Hello and Passport can already sign you into key Microsoft consumer services like Outlook.com and OneDrive. And, says Hallum, “organizations that want to use Microsoft Passport for strong authentication can use it on devices where Azure Active Directory is providing authentication services to get access to thousands of SaaS applications like Office 365 and Salesforce. As of the November 2015 update, organizations using Azure Active Directory and Active Directory on premises can use their Microsoft Passport credentials to get access to all their onsite business network resources, as well as cloud based resources with single sign-on and never be asked for corporate credentials.”

So how close is the idea of sitting down at your PC and having Windows Hello and Passport sign you in to your expenses app, your CRM system and your bank account? “Organizations that want to provide business software services have a few options,” says Hallum. “For example, a bank could choose to rely on Azure Active Directory or Microsoft Account to authenticate the business or consumer user. Or the bank could choose to perform their own authentication using Microsoft Passport technology.”

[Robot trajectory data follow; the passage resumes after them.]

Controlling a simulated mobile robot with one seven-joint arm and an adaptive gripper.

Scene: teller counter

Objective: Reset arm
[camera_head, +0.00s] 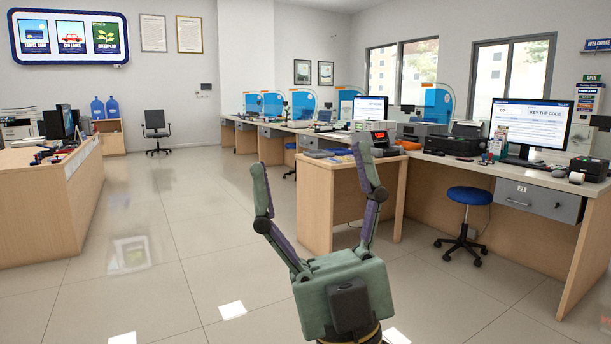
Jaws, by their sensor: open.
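My gripper (314,178) is in the lower middle of the head view, raised above the floor. Its two green and purple fingers are spread wide apart and point upward. Nothing is between them. The right finger overlaps the front of a small wooden stand (318,205) at the near end of the counter, but I cannot tell how far apart they are. The rest of my arm below the gripper is mostly out of view.
A long teller counter (440,152) with monitors, printers and blue dividers runs along the right. A blue stool (472,196) stands before it. Another wooden counter (45,205) stands at the left. The tiled floor (165,235) between them is clear.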

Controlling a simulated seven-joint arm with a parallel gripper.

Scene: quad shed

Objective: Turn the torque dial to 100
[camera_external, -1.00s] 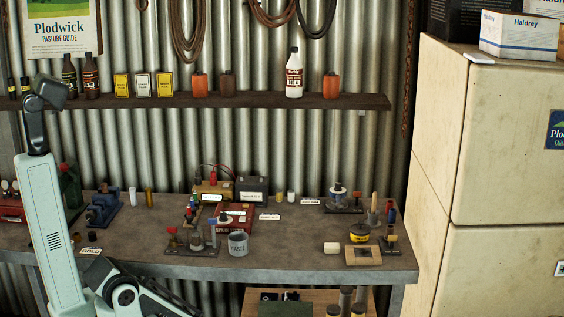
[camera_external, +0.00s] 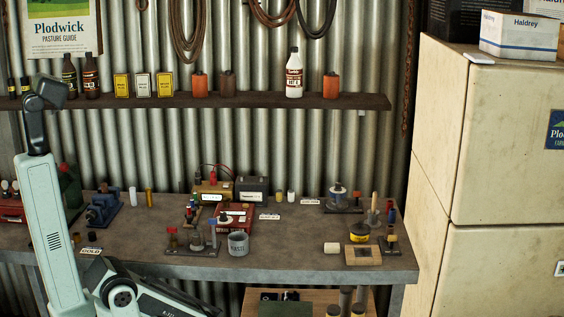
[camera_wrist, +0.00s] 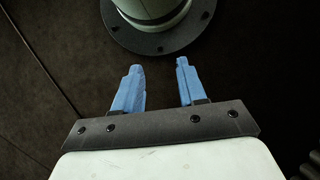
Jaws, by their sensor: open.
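No dial can be surely told as the torque dial; the labels are too small to read. A red box with a white round top piece (camera_external: 233,215) stands mid-bench in the external view. A round white and dark dial-like piece (camera_external: 338,191) stands on a dark plate further right. My gripper (camera_wrist: 159,66) shows in the wrist view with two blue fingers apart and nothing between them. It is over a dark floor, close to my own round base. The external view does not show my gripper, so it is away from the bench items.
The workbench (camera_external: 290,262) holds many small items, including a grey cup marked waste (camera_external: 238,244), a yellow tin (camera_external: 359,233) and a wooden block (camera_external: 363,255). A shelf (camera_external: 240,101) hangs above. A cream cabinet (camera_external: 480,170) stands at right. The bench's front middle is fairly clear.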

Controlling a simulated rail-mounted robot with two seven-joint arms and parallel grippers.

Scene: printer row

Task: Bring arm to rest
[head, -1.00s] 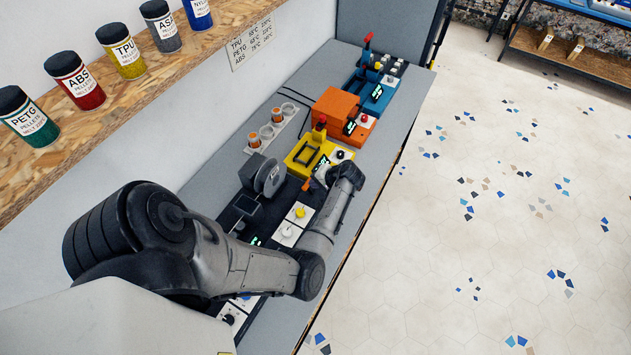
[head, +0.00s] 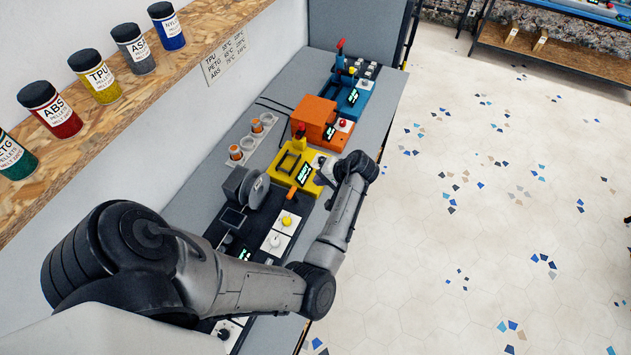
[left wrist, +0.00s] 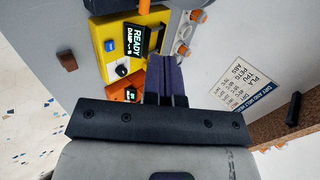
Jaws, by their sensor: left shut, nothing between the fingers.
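My left arm (head: 345,215) reaches over the bench from the lower left, bent at the elbow. In the head view its gripper (head: 322,175) is small and partly hidden by my wrist, beside the yellow machine's (head: 300,168) right side. In the left wrist view the dark fingers of my left gripper (left wrist: 167,80) are together, with nothing between them. The yellow machine (left wrist: 108,35) and its READY screen (left wrist: 136,38) show beyond them. My right gripper is in neither view.
An orange machine (head: 310,115) and a blue one (head: 348,97) stand farther along the grey bench. A dark machine with a spool (head: 253,190) is nearer. Pellet jars line a wooden shelf (head: 95,120) at left. Open tiled floor (head: 480,210) lies right.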

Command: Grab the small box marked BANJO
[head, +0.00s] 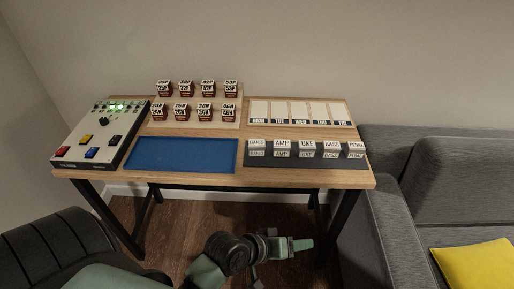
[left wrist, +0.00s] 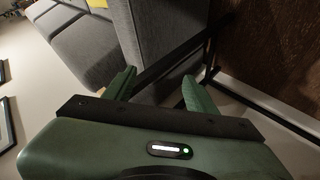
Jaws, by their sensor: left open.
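The small box marked BANJO (head: 257,146) stands at the left end of a row of white-labelled boxes on a dark tray (head: 310,163), near the table's front edge. Its lettering is small but reads as BANJO. My left gripper (head: 299,244) is low in front of the table, below and apart from the tray. In the left wrist view my left gripper (left wrist: 158,84) has its two green fingers spread with nothing between them. The box does not show in that view. My right gripper is not in view.
Boxes marked AMP (head: 282,146), UKE (head: 307,146), BASS (head: 331,147) and PEDAL (head: 356,148) stand right of BANJO. A blue mat (head: 181,155) lies empty to its left. A weekday board (head: 300,112) lies behind. A grey sofa (head: 385,215) adjoins the table's right side.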

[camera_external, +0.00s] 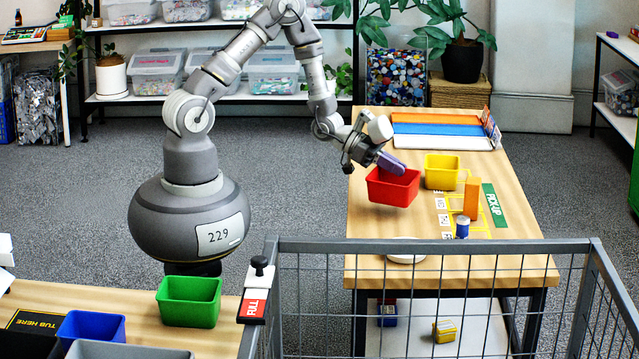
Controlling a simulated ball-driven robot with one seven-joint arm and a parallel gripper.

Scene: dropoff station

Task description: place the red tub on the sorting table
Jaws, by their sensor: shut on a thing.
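The red tub (393,190) is at the left edge of the wooden table with the PICK UP label (362,232). It looks held a little above the tabletop, upright or nearly so. My gripper (390,165) reaches down from the left and is shut on the tub's rim at the back. The fingertips are partly hidden by the tub. A second wooden table (134,318), at the lower left, bears a TUB HERE sign (38,321). Neither table is labelled as the sorting table in this view.
A yellow tub (441,171), an orange block (471,198) and a blue can (462,228) stand right of the red tub. A green tub (189,301) and a blue tub (91,327) are on the lower-left table. A grey metal fence (430,246) crosses the front.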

FIDO-based consumer services may be some way off, says Twilio’s Boroditsky. “There's nobody that believes passwords should continue; there's no advocate for perpetuating this broken system.” But he adds it could take time “until there are enough FIDO devices to be meaningful.” He says one credit card company working with Authy (and itself signed up with the FIDO Alliance) “estimates it could be three years until there’s a critical mass for their user base so they can say ‘use your FIDO device’ and not offend customers who don’t have a FIDO device.” For businesses serving consumers, “having a solution that serves the entire spectrum of the market is necessary.”

But for your own business, you may be able to move more quickly to kill off passwords by deploying Windows 10, especially once the remote unlock feature means you can do that with phones and other secondary devices. Given the risks of password breaches and credential theft, this is something you need to start planning for sooner rather than later.